**Objective:**
Emit the exact text of every line from the line with "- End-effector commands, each" to the line with "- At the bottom", both ends included. No other output is expected.

**Entries provided:**

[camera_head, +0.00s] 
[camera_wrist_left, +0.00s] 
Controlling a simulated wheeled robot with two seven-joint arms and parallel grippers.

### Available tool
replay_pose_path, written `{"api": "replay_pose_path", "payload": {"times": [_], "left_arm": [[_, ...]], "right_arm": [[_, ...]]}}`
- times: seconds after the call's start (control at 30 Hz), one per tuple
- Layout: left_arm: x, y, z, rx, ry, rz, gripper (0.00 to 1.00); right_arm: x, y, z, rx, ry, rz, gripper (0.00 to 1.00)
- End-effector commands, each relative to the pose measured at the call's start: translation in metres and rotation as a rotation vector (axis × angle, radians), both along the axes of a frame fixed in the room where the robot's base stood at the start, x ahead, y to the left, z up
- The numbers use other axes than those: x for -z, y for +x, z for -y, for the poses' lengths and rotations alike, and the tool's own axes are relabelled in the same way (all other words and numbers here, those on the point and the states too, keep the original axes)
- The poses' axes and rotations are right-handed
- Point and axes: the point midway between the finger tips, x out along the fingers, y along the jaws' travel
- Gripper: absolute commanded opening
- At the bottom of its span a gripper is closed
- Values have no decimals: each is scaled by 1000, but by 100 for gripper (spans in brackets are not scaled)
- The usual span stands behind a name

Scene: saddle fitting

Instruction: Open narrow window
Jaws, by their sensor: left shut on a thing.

==

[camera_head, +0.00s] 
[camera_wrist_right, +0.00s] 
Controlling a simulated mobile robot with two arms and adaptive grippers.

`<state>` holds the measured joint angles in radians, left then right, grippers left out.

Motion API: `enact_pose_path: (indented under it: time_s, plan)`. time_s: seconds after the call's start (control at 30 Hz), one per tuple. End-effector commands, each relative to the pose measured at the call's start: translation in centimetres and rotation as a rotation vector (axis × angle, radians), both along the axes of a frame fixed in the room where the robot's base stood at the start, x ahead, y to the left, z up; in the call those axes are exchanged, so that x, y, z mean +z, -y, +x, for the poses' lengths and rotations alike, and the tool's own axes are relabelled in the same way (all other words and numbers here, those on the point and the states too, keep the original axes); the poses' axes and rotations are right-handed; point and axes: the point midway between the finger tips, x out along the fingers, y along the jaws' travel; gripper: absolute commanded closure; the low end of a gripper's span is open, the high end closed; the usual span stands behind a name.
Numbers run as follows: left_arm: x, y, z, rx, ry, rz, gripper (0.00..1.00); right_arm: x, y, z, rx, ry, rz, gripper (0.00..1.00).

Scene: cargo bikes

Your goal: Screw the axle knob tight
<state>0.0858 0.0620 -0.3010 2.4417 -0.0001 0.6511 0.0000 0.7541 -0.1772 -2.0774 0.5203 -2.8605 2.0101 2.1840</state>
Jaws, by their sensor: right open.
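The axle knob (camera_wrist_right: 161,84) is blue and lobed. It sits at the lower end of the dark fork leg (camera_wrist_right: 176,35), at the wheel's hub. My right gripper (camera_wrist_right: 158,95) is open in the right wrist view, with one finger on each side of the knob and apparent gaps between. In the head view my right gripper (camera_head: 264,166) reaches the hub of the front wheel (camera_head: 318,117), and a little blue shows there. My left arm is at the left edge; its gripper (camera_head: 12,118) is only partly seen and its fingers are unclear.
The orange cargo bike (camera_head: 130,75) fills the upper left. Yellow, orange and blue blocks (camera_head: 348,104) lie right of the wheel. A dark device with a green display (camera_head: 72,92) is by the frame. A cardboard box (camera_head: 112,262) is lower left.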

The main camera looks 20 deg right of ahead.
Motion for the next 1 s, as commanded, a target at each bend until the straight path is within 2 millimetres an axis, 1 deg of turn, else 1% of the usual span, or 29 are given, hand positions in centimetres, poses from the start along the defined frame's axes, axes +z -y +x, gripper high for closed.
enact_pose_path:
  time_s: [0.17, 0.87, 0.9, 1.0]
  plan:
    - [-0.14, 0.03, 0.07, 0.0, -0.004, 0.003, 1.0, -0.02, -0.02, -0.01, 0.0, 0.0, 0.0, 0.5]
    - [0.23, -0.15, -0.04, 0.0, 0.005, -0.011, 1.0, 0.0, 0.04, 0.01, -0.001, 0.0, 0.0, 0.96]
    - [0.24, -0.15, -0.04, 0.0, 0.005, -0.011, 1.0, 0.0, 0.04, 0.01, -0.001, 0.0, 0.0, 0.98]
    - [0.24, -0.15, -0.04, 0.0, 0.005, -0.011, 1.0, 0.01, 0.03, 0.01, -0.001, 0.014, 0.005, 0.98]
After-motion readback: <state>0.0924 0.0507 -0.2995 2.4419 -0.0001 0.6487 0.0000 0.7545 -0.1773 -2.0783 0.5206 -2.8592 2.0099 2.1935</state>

**Answer to the exercise:**
- End-effector commands, each relative to the pose measured at the call's start: translation in metres and rotation as a rotation vector (axis × angle, radians), both along the axes of a frame fixed in the room where the robot's base stood at the start, x ahead, y to the left, z up
- The numbers use other axes than those: x for -z, y for +x, z for -y, for the poses' lengths and rotations alike, and the tool's own axes are relabelled in the same way (all other words and numbers here, those on the point and the states too, keep the original axes)
- The poses' axes and rotations are right-handed
- Point and axes: the point midway between the finger tips, x out along the fingers, y along the jaws' travel
- Gripper: absolute commanded opening
- At the bottom of its span a gripper is closed

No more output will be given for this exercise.